C’est auprès des détentrices de la culture orale, qu’elle ira recueillir leur parole et surtout les différents modes d’expression de leurs sentiments. L’histoire affective du groupe a été « releguée » par les membres dominants (les hommes) aux femmes.
Ses recherches sur les productions féminines, a constitué moyen de rendre visibles la situation des femmes, leurs savoirs et savoir- faire. Ces créations littéraires ne sont pas sans liens avec les affects, comme elle le décrit si bien le cadre de production dans L’izli ou l’amour chanté en kabyle, en 1988. Après son élection à l’EHESS, elle intègre le séminaire de Françoise Héritier au collègue de France portant sur « Corps et affects ».
Elle publiera toujours dans la même veine, Nouara, ou le combat d’une femme algérienne , en 1994, Si tu m’aimes, guéris-moi (2006) , Femmes berbères de part et d’autre de la Méditerranée, Domination, résistance et subjectivation, (2018), un numéro spécial consacré à la grande écrivaine berbère, Taos Amrouche, etc.

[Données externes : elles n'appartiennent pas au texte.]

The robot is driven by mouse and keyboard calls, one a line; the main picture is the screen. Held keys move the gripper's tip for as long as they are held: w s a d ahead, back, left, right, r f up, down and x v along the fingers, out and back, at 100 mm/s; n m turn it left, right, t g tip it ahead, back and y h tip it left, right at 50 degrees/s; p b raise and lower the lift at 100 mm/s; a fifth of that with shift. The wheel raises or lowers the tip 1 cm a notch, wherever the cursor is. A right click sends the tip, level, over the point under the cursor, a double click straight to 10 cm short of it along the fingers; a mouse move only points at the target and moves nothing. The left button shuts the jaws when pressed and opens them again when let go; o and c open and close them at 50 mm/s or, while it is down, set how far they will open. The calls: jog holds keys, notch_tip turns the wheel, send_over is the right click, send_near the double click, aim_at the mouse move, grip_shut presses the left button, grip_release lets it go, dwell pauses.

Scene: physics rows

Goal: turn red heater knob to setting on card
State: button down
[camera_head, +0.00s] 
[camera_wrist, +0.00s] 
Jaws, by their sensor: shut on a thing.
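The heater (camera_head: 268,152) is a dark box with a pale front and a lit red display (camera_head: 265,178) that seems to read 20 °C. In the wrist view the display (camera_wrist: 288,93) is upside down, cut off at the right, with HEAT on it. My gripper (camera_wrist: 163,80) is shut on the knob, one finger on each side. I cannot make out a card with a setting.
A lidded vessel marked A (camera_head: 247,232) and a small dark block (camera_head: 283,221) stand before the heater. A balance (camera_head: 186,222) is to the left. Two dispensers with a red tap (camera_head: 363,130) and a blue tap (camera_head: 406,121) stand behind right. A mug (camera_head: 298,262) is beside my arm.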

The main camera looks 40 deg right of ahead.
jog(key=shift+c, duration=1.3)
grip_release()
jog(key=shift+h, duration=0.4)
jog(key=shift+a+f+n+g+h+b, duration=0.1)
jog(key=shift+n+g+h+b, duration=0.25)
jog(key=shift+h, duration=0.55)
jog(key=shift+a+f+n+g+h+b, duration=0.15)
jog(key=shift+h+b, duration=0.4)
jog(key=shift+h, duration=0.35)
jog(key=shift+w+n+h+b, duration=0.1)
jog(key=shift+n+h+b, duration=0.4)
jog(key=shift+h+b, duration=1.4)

Ces derniers travaux situent la culture berbère dans un contexte méditerranéen plus large, tout en transcendant la distinction traditionnelle entre cultures orales et écrites ou Orient et Occident car la domination masculine est au cœur des modes de domination , elle montre bien , que la différence est mince : ce qui change ce sont des aspects extérieurs très conjoncturels et non la nature des relations entre hommes et femmes qui sont ici historiquement et socialement construites.